▶ [Aim of the exercise]:
Please repeat, exactly and with nothing added, the lines running from the line that contains "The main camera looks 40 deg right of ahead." to the line that contains "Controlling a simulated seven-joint", both lines included.

Robot task records

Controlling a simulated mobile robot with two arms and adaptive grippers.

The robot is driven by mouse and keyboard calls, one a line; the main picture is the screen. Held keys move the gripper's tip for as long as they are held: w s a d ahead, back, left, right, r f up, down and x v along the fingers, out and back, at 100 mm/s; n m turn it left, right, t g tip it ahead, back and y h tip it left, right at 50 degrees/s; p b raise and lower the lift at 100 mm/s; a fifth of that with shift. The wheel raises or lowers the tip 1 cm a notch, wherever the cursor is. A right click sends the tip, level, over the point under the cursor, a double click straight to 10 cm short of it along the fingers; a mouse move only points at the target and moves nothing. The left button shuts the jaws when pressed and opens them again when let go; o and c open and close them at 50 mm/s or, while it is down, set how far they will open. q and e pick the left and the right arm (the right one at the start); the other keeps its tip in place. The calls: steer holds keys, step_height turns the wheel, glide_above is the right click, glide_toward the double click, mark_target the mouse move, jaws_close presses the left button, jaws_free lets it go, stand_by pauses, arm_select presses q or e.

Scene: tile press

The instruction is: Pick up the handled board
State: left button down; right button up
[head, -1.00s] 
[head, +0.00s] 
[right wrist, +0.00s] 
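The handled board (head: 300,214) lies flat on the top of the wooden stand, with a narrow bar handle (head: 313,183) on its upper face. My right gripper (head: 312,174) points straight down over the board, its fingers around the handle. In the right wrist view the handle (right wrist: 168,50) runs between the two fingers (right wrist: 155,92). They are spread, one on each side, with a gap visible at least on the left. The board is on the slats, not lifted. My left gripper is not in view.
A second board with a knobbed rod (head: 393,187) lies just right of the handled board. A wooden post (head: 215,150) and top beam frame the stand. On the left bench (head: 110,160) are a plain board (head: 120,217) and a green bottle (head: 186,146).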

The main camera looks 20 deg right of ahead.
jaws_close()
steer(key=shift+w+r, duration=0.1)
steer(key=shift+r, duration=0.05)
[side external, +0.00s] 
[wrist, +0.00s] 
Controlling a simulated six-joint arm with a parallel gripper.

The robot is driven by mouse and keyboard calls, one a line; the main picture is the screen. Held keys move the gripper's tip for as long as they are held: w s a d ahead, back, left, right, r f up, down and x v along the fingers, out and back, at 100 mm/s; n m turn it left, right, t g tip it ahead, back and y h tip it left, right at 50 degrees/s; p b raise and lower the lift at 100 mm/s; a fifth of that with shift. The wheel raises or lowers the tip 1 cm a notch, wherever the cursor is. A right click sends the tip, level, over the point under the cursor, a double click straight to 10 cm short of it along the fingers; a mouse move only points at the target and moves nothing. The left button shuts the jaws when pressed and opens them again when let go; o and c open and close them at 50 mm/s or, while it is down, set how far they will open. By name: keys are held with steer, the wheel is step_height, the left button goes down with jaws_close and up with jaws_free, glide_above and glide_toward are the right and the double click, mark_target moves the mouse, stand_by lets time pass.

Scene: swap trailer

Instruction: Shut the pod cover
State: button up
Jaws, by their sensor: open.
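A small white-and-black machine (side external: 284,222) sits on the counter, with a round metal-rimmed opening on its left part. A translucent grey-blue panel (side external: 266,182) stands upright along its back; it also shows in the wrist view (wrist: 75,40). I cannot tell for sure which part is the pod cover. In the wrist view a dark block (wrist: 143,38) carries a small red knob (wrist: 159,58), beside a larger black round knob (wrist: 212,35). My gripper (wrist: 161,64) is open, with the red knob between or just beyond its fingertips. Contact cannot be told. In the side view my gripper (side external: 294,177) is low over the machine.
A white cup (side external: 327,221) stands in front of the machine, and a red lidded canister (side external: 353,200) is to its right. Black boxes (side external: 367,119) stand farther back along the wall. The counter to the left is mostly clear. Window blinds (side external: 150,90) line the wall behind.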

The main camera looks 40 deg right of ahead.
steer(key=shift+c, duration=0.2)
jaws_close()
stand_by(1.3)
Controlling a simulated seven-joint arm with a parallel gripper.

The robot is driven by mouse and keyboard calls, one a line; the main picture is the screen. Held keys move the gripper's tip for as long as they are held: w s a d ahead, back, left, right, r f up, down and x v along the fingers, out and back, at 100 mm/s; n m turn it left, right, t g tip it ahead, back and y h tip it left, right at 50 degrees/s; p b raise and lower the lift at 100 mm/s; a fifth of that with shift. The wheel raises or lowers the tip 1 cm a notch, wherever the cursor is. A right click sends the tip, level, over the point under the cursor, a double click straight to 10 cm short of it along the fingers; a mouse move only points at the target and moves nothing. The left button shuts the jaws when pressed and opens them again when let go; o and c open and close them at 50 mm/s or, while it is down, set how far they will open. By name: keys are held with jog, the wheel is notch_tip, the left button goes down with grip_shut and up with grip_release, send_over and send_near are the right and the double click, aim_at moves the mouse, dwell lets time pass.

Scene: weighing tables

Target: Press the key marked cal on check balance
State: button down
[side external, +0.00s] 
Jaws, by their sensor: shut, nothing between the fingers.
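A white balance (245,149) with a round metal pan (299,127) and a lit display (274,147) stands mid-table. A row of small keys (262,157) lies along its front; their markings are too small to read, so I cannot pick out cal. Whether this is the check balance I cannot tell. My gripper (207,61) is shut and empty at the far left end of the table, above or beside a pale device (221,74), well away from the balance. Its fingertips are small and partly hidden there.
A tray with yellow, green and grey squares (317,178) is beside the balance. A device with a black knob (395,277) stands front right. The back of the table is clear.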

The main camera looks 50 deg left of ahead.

▶ [Correct result]:
The main camera looks 40 deg right of ahead.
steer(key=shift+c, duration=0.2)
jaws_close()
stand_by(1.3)
Controlling a simulated seven-joint arm with a parallel gripper.

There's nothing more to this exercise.